Dataset content:
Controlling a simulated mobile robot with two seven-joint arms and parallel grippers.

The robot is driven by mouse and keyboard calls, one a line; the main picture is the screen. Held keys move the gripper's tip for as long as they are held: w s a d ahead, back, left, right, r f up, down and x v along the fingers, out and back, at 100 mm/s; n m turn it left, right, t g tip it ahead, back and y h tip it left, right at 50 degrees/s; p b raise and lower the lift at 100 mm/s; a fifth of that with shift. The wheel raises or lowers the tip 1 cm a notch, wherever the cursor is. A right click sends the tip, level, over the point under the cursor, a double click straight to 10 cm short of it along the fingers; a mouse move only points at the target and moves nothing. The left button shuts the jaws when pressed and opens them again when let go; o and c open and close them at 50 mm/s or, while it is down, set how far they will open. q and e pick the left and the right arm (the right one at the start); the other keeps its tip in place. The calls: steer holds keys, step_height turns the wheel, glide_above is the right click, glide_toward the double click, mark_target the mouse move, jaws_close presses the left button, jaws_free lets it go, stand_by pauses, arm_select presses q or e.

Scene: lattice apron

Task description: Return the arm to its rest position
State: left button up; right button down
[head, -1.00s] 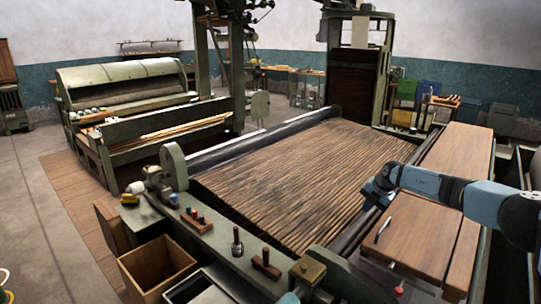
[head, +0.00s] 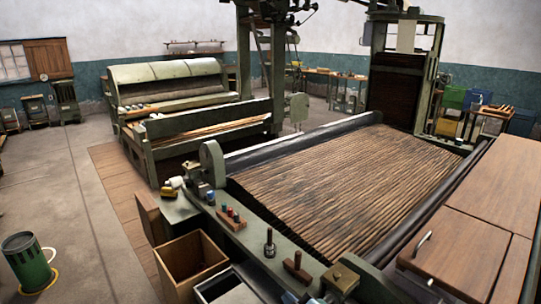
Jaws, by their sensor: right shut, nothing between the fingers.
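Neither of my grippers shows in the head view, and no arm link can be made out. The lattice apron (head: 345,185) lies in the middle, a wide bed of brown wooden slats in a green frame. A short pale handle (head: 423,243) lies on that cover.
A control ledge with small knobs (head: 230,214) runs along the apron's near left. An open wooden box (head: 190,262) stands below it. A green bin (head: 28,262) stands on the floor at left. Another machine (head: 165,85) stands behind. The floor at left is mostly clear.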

Your objective:
Reproduce word for word the lines running from the line with "Task description: Return" through the end of the data, both included, and nothing else; leave out the pictures.

Solution to the exercise:
Task description: Return the arm to its rest position
State: left button up; right button down
[head, -1.00s] 
[head, +0.00s] 
Jaws, by their sensor: right shut, nothing between the fingers.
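Neither of my grippers shows in the head view, and no arm link can be made out. The lattice apron (head: 345,185) lies in the middle, a wide bed of brown wooden slats in a green frame. A short pale handle (head: 423,243) lies on that cover.
A control ledge with small knobs (head: 230,214) runs along the apron's near left. An open wooden box (head: 190,262) stands below it. A green bin (head: 28,262) stands on the floor at left. Another machine (head: 165,85) stands behind. The floor at left is mostly clear.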

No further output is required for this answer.